The United Nations is considering a petition lodged in behalf of the widows and relatives of some of Ulster's terrorist victims, Monitor contributor Alf McCreary reports. It was sent to the UN Human Rights Secretariat in Geneva, and the Ulster sponsors of the petition are waiting to see if the case will go further.
Harold McCusker, member of Parliament for the border County of Armagh, and Edgar Graham, chairman of the Young Unionists in Northern Ireland, presented the petition to the UN in New York last spring. It is for 200 Ulster people who lost relatives during republican and loyalist violence.
The petition claims the British and Irish governments in their antiterrorist strategy have failed to take sufficient action to protect the ''right to life'' of the population of Ulster. It alleges that the British government's policy has been inadequate in securing the border and that the Irish Republic has failed to take sufficient action to prevent its territory from being used as a place from which terrorism is planned and executed. A similar petition has been sent by the Ulster sponsors to the European Commission for Human Rights.
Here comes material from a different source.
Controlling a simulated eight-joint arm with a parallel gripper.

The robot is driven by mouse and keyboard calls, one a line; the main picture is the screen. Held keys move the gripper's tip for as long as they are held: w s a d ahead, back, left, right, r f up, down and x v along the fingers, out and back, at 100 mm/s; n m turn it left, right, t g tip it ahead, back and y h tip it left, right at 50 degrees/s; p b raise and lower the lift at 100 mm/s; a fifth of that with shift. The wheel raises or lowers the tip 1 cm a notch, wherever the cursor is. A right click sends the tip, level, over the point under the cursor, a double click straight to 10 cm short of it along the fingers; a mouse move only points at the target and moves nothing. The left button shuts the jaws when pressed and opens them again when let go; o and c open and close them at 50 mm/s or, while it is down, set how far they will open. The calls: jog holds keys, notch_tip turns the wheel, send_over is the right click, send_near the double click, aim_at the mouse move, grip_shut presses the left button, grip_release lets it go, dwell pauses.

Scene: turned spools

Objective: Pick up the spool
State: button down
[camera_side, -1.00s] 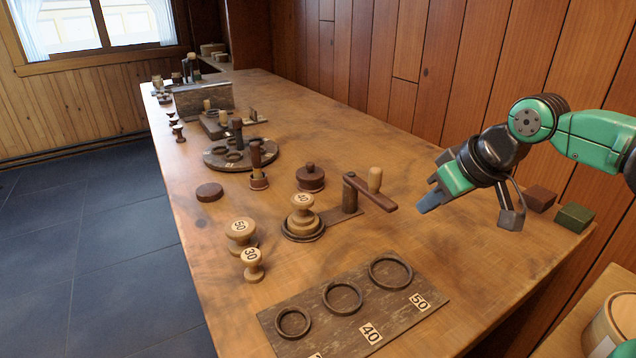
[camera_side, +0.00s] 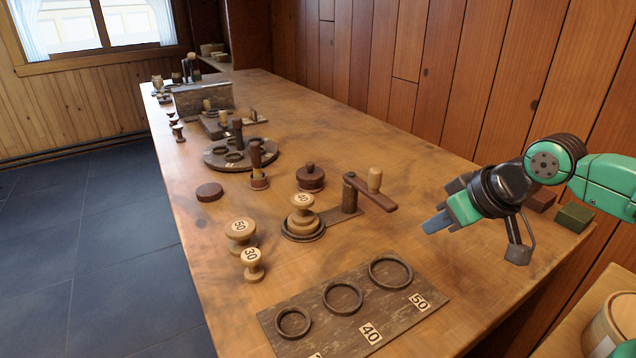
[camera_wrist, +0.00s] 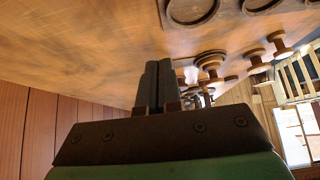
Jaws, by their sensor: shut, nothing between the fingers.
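Three pale wooden spools with number labels stand on the table in the side view. The spool marked 40 (camera_side: 303,216) stands upright in a round dark holder with a crank beside it. The spool marked 50 (camera_side: 241,235) and the smaller spool marked 30 (camera_side: 252,264) stand upright at the table's left edge. My gripper (camera_side: 428,226) is above the table, to the right of the spools and apart from them. Its fingers (camera_wrist: 155,88) are together and empty in the wrist view. Several spools also show in the wrist view, too small to read.
A dark board with three rings (camera_side: 343,298) lies at the front of the table. The crank handle (camera_side: 374,182) sticks up between the spool marked 40 and my gripper. A round lidded piece (camera_side: 311,178) and a ring-holed disc (camera_side: 240,153) stand farther back. A green block (camera_side: 575,217) lies at right.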

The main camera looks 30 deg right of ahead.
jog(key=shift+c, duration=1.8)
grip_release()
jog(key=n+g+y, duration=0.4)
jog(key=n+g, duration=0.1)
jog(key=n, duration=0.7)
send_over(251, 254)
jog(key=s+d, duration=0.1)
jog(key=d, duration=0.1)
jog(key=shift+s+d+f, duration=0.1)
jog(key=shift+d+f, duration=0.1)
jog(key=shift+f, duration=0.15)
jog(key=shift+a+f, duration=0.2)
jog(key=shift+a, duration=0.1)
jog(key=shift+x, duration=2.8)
Mr. Graham said Thursday: ''We think our case is much stronger against the Irish government. It is also a matter of politics within the European Commission and whether they are prepared to interpret the European Convention of Human Rights in this way. In terms of international law we believe that the case is unique. It is well known that the (Irish Republican Army) is responsible directly for much of the violence, but we are alleging an indirect responsibility by the Irish government.''
Both petitions were prepared last year at a time when world attention was focused on the IRA hunger-strikers. There has been a feeling for some time in the loyalist community that not enough attention has been given in Britain, the United States, and elsewhere to the victims of terrorism. The petitions have been submitted in their own right, but they are also an attempt to correct this alleged imbalance.